→ The problem
Below is a block of records; repeat all of them exactly.

Entries from a dataset
◆ ◆ ◆ ◆ ◆

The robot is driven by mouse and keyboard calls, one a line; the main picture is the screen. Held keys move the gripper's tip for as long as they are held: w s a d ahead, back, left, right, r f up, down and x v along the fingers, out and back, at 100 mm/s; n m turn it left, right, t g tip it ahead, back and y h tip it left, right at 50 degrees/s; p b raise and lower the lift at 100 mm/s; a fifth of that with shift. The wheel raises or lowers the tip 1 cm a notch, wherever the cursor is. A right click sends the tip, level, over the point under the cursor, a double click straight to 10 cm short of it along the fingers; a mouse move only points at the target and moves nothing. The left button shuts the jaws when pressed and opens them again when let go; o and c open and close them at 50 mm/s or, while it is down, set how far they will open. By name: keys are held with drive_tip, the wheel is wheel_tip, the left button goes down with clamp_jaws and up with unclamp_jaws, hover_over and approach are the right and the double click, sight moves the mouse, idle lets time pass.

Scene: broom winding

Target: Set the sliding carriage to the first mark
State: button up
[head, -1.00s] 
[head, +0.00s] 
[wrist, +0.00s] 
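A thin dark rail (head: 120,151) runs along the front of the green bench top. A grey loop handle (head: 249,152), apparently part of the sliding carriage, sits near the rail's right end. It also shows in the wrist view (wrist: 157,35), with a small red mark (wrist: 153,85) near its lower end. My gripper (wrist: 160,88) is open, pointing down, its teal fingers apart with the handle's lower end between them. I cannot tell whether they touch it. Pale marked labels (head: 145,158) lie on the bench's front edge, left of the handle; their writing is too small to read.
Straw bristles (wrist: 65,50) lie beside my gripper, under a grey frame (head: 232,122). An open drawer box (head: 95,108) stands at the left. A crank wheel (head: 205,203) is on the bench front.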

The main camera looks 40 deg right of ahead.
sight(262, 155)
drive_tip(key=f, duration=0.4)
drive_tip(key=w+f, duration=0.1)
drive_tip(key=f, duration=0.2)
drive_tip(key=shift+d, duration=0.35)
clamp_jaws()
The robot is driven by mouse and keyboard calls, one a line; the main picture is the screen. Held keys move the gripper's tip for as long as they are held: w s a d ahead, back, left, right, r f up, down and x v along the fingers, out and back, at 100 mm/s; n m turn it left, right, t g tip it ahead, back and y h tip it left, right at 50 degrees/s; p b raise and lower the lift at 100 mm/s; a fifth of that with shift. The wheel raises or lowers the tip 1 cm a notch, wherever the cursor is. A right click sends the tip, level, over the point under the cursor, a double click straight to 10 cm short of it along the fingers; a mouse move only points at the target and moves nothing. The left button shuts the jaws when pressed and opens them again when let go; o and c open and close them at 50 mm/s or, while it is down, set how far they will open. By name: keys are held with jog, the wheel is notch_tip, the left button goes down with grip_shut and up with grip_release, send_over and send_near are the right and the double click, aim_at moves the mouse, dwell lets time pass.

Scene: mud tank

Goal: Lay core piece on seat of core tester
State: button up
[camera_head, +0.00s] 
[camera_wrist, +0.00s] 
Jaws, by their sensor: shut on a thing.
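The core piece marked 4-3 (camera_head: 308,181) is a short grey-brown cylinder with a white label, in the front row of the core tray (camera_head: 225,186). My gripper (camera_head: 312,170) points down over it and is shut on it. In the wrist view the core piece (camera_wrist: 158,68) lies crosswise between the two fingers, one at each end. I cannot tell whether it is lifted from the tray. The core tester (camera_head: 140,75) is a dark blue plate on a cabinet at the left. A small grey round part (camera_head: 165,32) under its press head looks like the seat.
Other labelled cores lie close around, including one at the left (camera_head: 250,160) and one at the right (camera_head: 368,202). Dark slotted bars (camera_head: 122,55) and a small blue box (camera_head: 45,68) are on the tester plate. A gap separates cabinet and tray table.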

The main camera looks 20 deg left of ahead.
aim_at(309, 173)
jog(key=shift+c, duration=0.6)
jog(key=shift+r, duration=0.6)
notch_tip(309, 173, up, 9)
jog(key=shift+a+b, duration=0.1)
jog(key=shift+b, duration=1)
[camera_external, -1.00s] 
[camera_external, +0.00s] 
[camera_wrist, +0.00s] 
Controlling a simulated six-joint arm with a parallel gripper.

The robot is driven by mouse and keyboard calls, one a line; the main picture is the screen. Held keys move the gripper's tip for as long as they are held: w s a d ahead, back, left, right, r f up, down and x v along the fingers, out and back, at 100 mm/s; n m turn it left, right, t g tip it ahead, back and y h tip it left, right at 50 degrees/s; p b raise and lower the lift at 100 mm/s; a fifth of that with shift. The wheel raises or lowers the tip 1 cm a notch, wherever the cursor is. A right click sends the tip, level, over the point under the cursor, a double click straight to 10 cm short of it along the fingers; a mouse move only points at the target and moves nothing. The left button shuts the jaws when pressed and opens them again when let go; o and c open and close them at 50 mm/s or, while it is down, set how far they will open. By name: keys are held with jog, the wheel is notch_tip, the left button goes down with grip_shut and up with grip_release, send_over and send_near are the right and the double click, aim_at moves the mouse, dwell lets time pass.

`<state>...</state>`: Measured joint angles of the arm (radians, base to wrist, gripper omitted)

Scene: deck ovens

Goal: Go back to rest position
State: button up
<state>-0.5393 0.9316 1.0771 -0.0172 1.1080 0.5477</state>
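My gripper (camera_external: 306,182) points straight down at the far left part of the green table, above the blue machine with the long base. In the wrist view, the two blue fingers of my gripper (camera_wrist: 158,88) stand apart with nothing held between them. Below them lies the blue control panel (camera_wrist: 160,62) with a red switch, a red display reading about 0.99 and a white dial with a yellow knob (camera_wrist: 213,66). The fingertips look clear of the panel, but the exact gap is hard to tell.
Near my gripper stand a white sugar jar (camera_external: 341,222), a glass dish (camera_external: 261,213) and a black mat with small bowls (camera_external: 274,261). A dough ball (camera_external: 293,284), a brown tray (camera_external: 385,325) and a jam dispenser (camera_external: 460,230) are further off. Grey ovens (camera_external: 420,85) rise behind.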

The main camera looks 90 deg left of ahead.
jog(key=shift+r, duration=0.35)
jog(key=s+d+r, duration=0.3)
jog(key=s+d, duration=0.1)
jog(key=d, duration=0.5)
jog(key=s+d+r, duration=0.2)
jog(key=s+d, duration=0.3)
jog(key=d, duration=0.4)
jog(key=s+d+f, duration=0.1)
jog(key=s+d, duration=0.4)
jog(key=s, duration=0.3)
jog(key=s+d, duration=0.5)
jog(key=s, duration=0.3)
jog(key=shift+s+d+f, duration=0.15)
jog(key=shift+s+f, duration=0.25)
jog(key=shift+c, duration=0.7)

◆ ◆ ◆ ◆ ◆

→ Reply to the exercise
The robot is driven by mouse and keyboard calls, one a line; the main picture is the screen. Held keys move the gripper's tip for as long as they are held: w s a d ahead, back, left, right, r f up, down and x v along the fingers, out and back, at 100 mm/s; n m turn it left, right, t g tip it ahead, back and y h tip it left, right at 50 degrees/s; p b raise and lower the lift at 100 mm/s; a fifth of that with shift. The wheel raises or lowers the tip 1 cm a notch, wherever the cursor is. A right click sends the tip, level, over the point under the cursor, a double click straight to 10 cm short of it along the fingers; a mouse move only points at the target and moves nothing. The left button shuts the jaws when pressed and opens them again when let go; o and c open and close them at 50 mm/s or, while it is down, set how far they will open. By name: keys are held with drive_tip, the wheel is wheel_tip, the left button goes down with clamp_jaws and up with unclamp_jaws, hover_over and approach are the right and the double click, sight moves the mouse, idle lets time pass.

Scene: broom winding

Target: Set the sliding carriage to the first mark
State: button up
[head, -1.00s] 
[head, +0.00s] 
[wrist, +0.00s] 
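A thin dark rail (head: 120,151) runs along the front of the green bench top. A grey loop handle (head: 249,152), apparently part of the sliding carriage, sits near the rail's right end. It also shows in the wrist view (wrist: 157,35), with a small red mark (wrist: 153,85) near its lower end. My gripper (wrist: 160,88) is open, pointing down, its teal fingers apart with the handle's lower end between them. I cannot tell whether they touch it. Pale marked labels (head: 145,158) lie on the bench's front edge, left of the handle; their writing is too small to read.
Straw bristles (wrist: 65,50) lie beside my gripper, under a grey frame (head: 232,122). An open drawer box (head: 95,108) stands at the left. A crank wheel (head: 205,203) is on the bench front.

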The main camera looks 40 deg right of ahead.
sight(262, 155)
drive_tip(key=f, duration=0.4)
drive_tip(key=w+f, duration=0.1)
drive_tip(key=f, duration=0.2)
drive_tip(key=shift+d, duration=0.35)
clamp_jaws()
The robot is driven by mouse and keyboard calls, one a line; the main picture is the screen. Held keys move the gripper's tip for as long as they are held: w s a d ahead, back, left, right, r f up, down and x v along the fingers, out and back, at 100 mm/s; n m turn it left, right, t g tip it ahead, back and y h tip it left, right at 50 degrees/s; p b raise and lower the lift at 100 mm/s; a fifth of that with shift. The wheel raises or lowers the tip 1 cm a notch, wherever the cursor is. A right click sends the tip, level, over the point under the cursor, a double click straight to 10 cm short of it along the fingers; a mouse move only points at the target and moves nothing. The left button shuts the jaws when pressed and opens them again when let go; o and c open and close them at 50 mm/s or, while it is down, set how far they will open. By name: keys are held with jog, the wheel is notch_tip, the left button goes down with grip_shut and up with grip_release, send_over and send_near are the right and the double click, aim_at moves the mouse, dwell lets time pass.

Scene: mud tank

Goal: Lay core piece on seat of core tester
State: button up
[camera_head, +0.00s] 
[camera_wrist, +0.00s] 
Jaws, by their sensor: shut on a thing.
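The core piece marked 4-3 (camera_head: 308,181) is a short grey-brown cylinder with a white label, in the front row of the core tray (camera_head: 225,186). My gripper (camera_head: 312,170) points down over it and is shut on it. In the wrist view the core piece (camera_wrist: 158,68) lies crosswise between the two fingers, one at each end. I cannot tell whether it is lifted from the tray. The core tester (camera_head: 140,75) is a dark blue plate on a cabinet at the left. A small grey round part (camera_head: 165,32) under its press head looks like the seat.
Other labelled cores lie close around, including one at the left (camera_head: 250,160) and one at the right (camera_head: 368,202). Dark slotted bars (camera_head: 122,55) and a small blue box (camera_head: 45,68) are on the tester plate. A gap separates cabinet and tray table.

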The main camera looks 20 deg left of ahead.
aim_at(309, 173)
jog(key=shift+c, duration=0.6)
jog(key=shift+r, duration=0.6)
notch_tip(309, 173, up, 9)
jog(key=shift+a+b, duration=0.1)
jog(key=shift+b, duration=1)
[camera_external, -1.00s] 
[camera_external, +0.00s] 
[camera_wrist, +0.00s] 
Controlling a simulated six-joint arm with a parallel gripper.

The robot is driven by mouse and keyboard calls, one a line; the main picture is the screen. Held keys move the gripper's tip for as long as they are held: w s a d ahead, back, left, right, r f up, down and x v along the fingers, out and back, at 100 mm/s; n m turn it left, right, t g tip it ahead, back and y h tip it left, right at 50 degrees/s; p b raise and lower the lift at 100 mm/s; a fifth of that with shift. The wheel raises or lowers the tip 1 cm a notch, wherever the cursor is. A right click sends the tip, level, over the point under the cursor, a double click straight to 10 cm short of it along the fingers; a mouse move only points at the target and moves nothing. The left button shuts the jaws when pressed and opens them again when let go; o and c open and close them at 50 mm/s or, while it is down, set how far they will open. By name: keys are held with jog, the wheel is notch_tip, the left button goes down with grip_shut and up with grip_release, send_over and send_near are the right and the double click, aim_at moves the mouse, dwell lets time pass.

`<state>...</state>`: Measured joint angles of the arm (radians, base to wrist, gripper omitted)

Scene: deck ovens

Goal: Go back to rest position
State: button up
<state>-0.5393 0.9316 1.0771 -0.0172 1.1080 0.5477</state>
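My gripper (camera_external: 306,182) points straight down at the far left part of the green table, above the blue machine with the long base. In the wrist view, the two blue fingers of my gripper (camera_wrist: 158,88) stand apart with nothing held between them. Below them lies the blue control panel (camera_wrist: 160,62) with a red switch, a red display reading about 0.99 and a white dial with a yellow knob (camera_wrist: 213,66). The fingertips look clear of the panel, but the exact gap is hard to tell.
Near my gripper stand a white sugar jar (camera_external: 341,222), a glass dish (camera_external: 261,213) and a black mat with small bowls (camera_external: 274,261). A dough ball (camera_external: 293,284), a brown tray (camera_external: 385,325) and a jam dispenser (camera_external: 460,230) are further off. Grey ovens (camera_external: 420,85) rise behind.

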The main camera looks 90 deg left of ahead.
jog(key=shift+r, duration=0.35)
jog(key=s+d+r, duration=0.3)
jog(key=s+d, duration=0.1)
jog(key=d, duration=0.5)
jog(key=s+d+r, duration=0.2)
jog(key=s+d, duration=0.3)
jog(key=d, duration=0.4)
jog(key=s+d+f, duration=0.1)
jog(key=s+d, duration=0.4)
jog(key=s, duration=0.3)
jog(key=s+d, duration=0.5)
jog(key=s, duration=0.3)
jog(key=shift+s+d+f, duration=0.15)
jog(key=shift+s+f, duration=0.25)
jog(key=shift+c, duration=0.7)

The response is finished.